Trata-se de questão delicada, por isso mesmo difícil de ser enfrentada. Não se insinua aqui que não deva haver, como aliás tem havido, diga-se, sem qualquer interferência do Poder Executivo, combate diuturno à corrupção. Não. Trata-se de denunciar a estratégia política seletiva (e até mesmo, partidária) de fazer parecer que a corrupção no Brasil é prática que tem suas origens nos governos liderados pelo Partido dos Trabalhadores e que, ele, e somente ele, enfrenta acusações de corrupção.
Os vazamentos seletivos de informação sigilosa
Dito isso, não há qualquer segredo em relação a estratégia de vazamentos seletivos de informações sigilosas para imprensa executada pela Operação Lava Jato.
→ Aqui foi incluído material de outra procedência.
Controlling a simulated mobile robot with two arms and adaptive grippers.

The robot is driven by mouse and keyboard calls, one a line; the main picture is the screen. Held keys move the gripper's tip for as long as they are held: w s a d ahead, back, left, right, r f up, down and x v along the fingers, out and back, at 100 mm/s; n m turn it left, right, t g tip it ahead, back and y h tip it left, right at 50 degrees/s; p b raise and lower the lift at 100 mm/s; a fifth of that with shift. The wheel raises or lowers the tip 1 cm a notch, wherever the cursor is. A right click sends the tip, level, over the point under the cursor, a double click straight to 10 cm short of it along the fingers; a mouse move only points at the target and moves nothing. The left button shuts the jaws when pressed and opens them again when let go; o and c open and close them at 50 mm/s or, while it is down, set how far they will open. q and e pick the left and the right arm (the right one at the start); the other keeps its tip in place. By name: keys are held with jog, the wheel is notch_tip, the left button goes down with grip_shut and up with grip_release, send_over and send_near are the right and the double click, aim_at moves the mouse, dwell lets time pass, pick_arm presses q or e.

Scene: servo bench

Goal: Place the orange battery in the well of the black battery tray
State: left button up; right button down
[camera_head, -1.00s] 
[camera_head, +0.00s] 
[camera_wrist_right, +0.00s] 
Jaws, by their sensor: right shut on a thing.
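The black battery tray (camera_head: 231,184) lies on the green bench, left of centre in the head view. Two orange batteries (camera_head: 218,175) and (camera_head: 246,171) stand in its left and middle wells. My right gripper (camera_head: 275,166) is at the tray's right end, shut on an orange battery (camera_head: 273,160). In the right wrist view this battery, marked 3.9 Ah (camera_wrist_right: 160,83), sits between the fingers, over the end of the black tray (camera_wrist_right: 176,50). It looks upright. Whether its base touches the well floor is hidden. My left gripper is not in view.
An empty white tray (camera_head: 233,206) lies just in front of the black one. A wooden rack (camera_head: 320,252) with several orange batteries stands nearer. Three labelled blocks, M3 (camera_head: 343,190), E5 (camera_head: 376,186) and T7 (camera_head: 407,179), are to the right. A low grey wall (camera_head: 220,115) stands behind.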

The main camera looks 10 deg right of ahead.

Vale reproduzir aqui trecho de artigo sobre a Operação Mani Pulite, na Itália, do juiz Sergio Fernando Moro, publicado ainda em 2004.
Moro cita texto de Mark Gilbert [Mark Gilbert. The italian revolution: the end of politics, Italian style? Colorado: Westview Press, 1995. P. 138-140] sobre a estratégia na Itália assim:
“Os responsáveis pela operação mani pulite ainda fizeram largo uso da imprensa. Com efeito: Para o desgosto dos líderes do PSI, que, por certo, nunca pararam de manipular a imprensa, a investigação da “mani pulite” vazava como uma peneira. Tão logo alguém era preso, detalhes de sua confissão eram veiculados no “L’Expresso”, no “La Republica” e outros jornais e revistas simpatizantes. Apesar de não existir nenhuma sugestão de que algum dos procuradores mais envolvidos com a investigação teria deliberadamente alimentado a imprensa com informações, os vazamentos serviram a um propósito útil. O constante fluxo de revelações manteve o interesse do público elevado e os líderes partidários na defensiva. ” (...)
Em seguida Moro comenta:
“A publicidade conferida às investigações teve o efeito salutar de alertar os investigados em potencial sobre o aumento da massa de informações nas mãos dos magistrados, favorecendo novas confissões e colaborações. Mais importante: garantiu o apoio da opinião pública às ações judiciais, impedindo que as figuras públicas investigadas obstruíssem o trabalho dos magistrados, o que, como visto, foi de fato tentado.
Há sempre o risco de lesão indevida à honra do investigado ou acusado. Cabe aqui, porém, o cuidado na desvelação (sic) de fatos relativos à investigação, e não a proibição abstrata de divulgação, pois a publicidade tem objetivos legítimos e que não podem ser alcançados por outros meios.
As prisões, confissões e a publicidade conferida às informações obtidas geraram um círculo virtuoso, consistindo na única explicação possível para a magnitude dos resultados obtidos pela operação mani pulite. ”Os vazamentos e o seu timing, no Brasil, parecem – e muito provavelmente são – cuidadosamente planejados para provocar reações no Congresso Nacional, mas, sobretudo, para “manter o interesse do público elevado e os líderes partidários na defensiva”. Por outro lado, tamanha é a seletividade das informações sigilosas que são vazadas e tamanha é a incapacidade do Ministério da Justiça e da Polícia Federal em identificar a origem de tais vazamentos, que se torna claro o objetivo não só de “manter o interesse”, mas de construir uma opinião pública favorável a alguns políticos e partidos e desfavorável a outros políticos e partidos.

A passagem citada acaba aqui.